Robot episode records
──────
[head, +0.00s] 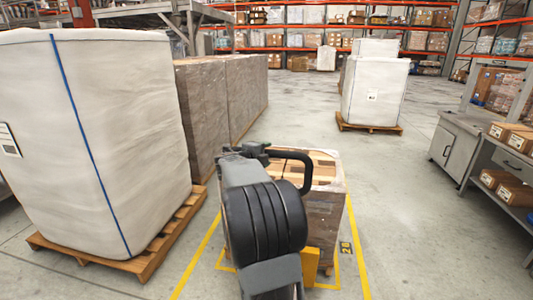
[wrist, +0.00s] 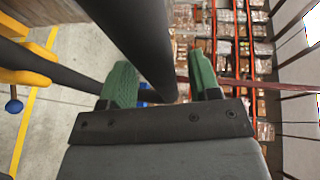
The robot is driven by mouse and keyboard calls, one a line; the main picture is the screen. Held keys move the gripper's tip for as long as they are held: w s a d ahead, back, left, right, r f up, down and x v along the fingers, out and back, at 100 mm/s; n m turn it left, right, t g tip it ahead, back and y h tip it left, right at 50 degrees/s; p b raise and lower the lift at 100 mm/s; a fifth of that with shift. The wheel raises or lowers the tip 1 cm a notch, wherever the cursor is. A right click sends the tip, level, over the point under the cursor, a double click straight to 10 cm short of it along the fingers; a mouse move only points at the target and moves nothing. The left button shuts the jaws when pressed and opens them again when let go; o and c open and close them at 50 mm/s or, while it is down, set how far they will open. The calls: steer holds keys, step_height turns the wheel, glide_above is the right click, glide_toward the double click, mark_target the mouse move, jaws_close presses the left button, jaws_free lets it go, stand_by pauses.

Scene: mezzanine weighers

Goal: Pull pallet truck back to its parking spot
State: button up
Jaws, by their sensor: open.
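The pallet truck shows in the head view as a black looped handle (head: 303,163) and a yellow body part (head: 310,266), largely hidden behind my arm. A wrapped load of boxes (head: 326,205) stands just beyond it. In the wrist view, my gripper (wrist: 161,62) is open, with its green fingers apart. A thick dark handle bar (wrist: 143,38) runs diagonally across the gap between them; I cannot tell whether they touch it. Yellow handle parts (wrist: 22,62) show at the left. Yellow floor lines (head: 355,240) frame a bay around the truck and load.
A tall white-wrapped pallet load (head: 100,135) stands close at left, with brown-wrapped loads (head: 228,100) behind it. Another white load (head: 376,92) stands farther back. A grey cabinet (head: 455,145) and shelves with cartons (head: 510,165) line the right. Open floor (head: 405,205) lies between.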

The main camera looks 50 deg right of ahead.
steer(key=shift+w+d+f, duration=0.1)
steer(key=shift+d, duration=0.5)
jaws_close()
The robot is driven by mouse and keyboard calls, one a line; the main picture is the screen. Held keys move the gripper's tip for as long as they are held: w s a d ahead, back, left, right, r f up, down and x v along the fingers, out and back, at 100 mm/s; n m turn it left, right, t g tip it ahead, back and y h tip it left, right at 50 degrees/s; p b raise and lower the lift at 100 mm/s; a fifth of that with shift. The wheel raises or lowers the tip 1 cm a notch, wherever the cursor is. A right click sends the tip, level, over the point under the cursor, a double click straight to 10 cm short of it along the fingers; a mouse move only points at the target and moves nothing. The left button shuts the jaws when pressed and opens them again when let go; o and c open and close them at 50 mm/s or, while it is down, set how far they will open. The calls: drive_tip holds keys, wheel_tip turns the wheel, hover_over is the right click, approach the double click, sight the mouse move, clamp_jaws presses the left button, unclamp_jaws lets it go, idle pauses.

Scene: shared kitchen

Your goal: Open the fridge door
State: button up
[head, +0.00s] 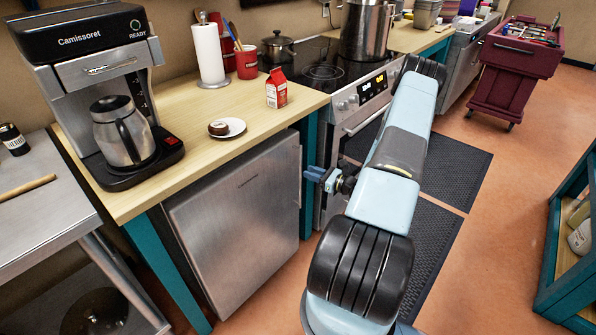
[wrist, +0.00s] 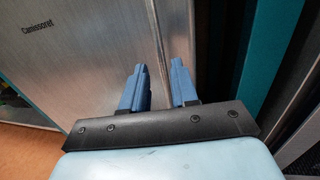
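The fridge is a low stainless-steel unit under the wooden counter. Its plain front door (head: 238,222) faces the room in the head view and looks closed or nearly so. In the wrist view the door (wrist: 80,45) fills the upper left, with its vertical right edge running down toward my gripper. My gripper (wrist: 160,68) has two blue fingers standing apart, with a gap between them in line with that edge. In the head view my gripper (head: 313,174) is at the fridge's right side, near the teal counter leg. Whether the fingers touch the door cannot be told.
The teal counter leg (head: 309,165) and the oven (head: 362,125) stand close on the right. A coffee machine (head: 100,85), saucer (head: 227,128) and red carton (head: 276,88) are on the counter above. Open floor (head: 270,290) lies before the fridge.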

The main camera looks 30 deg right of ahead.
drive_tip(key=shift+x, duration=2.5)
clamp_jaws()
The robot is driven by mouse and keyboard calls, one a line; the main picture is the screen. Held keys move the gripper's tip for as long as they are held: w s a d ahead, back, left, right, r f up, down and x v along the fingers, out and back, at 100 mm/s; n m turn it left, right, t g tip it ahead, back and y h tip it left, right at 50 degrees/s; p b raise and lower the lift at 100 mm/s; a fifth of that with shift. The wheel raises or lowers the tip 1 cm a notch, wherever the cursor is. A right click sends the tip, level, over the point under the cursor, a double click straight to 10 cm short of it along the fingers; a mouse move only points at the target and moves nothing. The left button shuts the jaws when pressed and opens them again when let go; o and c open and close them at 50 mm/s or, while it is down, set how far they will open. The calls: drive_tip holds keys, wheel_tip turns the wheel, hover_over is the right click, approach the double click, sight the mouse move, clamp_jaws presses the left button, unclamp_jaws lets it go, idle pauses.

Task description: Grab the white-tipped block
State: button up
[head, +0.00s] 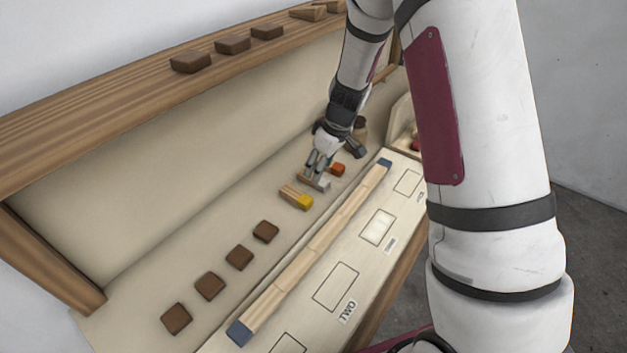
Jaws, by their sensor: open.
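The white-tipped block (322,184) lies on the light work surface, in the row of tipped blocks. Its pale end shows below my fingers, and part of it is hidden by them. My gripper (315,173) is open and points down right at this block, with the fingers around or just above it. I cannot tell whether they touch it. A yellow-tipped block (302,201) lies close by, to the lower left. An orange-red-tipped block (338,169) lies close by, to the upper right.
A long wooden strip with dark blue ends (311,252) runs along the front, beside a panel with outlined boxes (335,287). Several brown blocks (239,257) lie to the lower left. More brown pieces (233,45) sit on the shelf (110,98) above. A bin (401,122) stands behind at right.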

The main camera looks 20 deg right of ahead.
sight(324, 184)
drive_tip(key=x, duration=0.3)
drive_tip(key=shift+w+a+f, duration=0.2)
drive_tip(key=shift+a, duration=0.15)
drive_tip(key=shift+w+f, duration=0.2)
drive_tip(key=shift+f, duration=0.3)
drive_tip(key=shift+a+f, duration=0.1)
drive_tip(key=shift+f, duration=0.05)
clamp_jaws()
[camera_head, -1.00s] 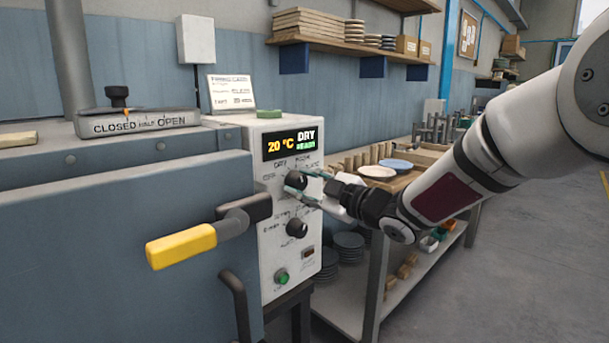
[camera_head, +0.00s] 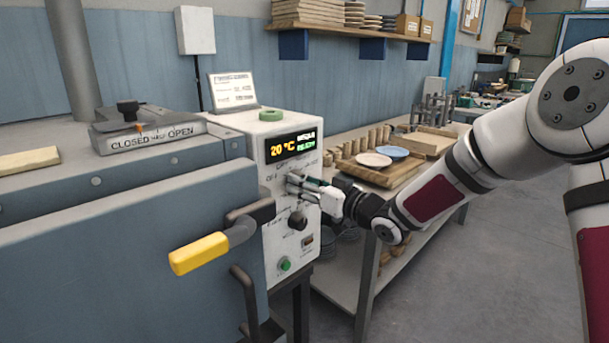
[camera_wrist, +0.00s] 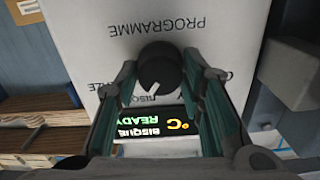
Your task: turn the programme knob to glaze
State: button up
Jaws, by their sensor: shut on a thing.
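The programme knob (camera_wrist: 160,68) is a black round knob on the white control panel (camera_wrist: 90,25). In the wrist view my gripper (camera_wrist: 162,78) is closed around it, one finger on each side. A white mark on the knob points toward the BISQUE label, in the picture's lower direction. A partly hidden label, seemingly GLAZE, lies to the left of it there. The display (camera_head: 291,147) reads 20 °C, BISQUE, READY; it also shows upside down in the wrist view (camera_wrist: 150,128). In the head view my gripper (camera_head: 297,184) covers the upper knob.
A second black knob (camera_head: 297,220) and a green button (camera_head: 285,264) sit lower on the panel. A yellow-gripped handle (camera_head: 200,254) juts out at the left. A bench with plates (camera_head: 373,160) stands behind my arm.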

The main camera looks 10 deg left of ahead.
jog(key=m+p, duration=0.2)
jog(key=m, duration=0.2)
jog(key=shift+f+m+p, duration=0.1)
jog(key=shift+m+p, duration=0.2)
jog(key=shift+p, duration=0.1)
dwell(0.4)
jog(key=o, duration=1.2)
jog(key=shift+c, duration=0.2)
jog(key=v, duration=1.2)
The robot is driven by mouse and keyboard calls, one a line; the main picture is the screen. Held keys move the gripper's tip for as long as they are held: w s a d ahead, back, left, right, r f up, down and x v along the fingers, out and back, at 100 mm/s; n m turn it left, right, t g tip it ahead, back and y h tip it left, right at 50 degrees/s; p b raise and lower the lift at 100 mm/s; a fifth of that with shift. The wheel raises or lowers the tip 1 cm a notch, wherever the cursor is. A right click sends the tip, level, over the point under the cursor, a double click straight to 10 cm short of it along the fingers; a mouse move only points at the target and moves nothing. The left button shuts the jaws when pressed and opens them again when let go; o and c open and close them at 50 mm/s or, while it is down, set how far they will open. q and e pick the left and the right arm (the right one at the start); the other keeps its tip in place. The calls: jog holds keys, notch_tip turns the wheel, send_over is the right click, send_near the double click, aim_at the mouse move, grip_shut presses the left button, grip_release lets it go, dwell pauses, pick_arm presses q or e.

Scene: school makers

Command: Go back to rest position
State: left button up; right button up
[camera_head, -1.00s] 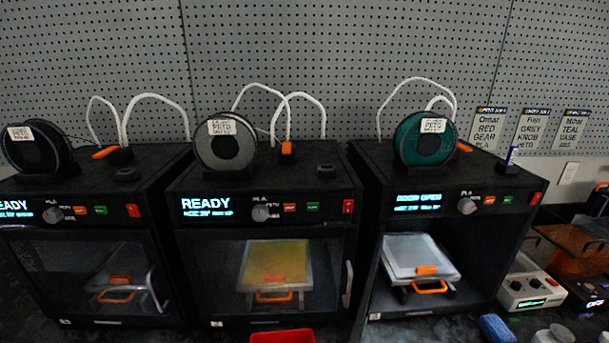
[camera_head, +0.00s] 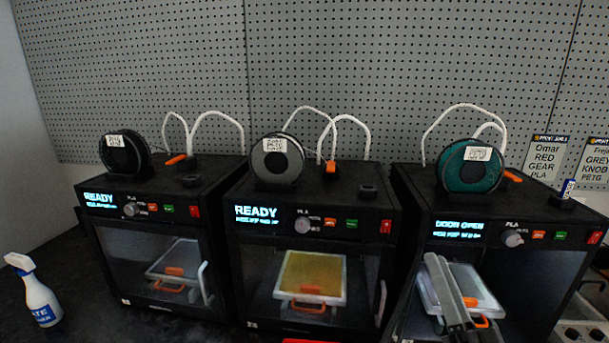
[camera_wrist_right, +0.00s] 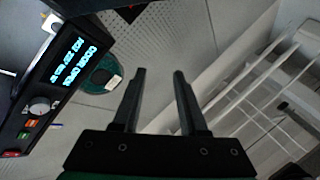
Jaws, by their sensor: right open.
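My right gripper (camera_head: 437,260) shows at the lower right of the head view, in front of the right-hand printer (camera_head: 489,207). Its two dark fingers point up and overlap the printer's pale build plate (camera_head: 475,283). In the right wrist view the fingers (camera_wrist_right: 159,73) are apart with nothing between them. The right-hand printer's display reads door open, and its chamber looks open at the front. That printer's panel (camera_wrist_right: 55,85) also shows at the left of the wrist view. My left gripper is not in view.
A middle printer (camera_head: 318,203) reading READY holds a yellowish plate (camera_head: 312,273) behind its door. A left printer (camera_head: 158,192) also reads READY. Spools stand on top. A spray bottle (camera_head: 38,295) stands on the dark bench at far left. White rails (camera_wrist_right: 255,85) show in the wrist view.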

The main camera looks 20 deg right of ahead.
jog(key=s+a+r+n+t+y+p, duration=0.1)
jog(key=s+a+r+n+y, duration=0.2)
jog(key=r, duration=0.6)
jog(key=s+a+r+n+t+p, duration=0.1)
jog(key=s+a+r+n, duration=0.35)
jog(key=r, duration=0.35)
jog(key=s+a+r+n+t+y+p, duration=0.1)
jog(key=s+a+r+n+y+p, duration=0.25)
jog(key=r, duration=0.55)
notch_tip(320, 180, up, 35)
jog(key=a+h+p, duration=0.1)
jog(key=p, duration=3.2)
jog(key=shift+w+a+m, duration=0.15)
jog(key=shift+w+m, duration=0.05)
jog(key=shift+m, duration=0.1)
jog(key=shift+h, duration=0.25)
──────
Pull out each line containing the word "Scene" and copy it.

__ANSWER TO THE PROBLEM__.
Scene: mezzanine weighers
Scene: shared kitchen
Scene: school makers

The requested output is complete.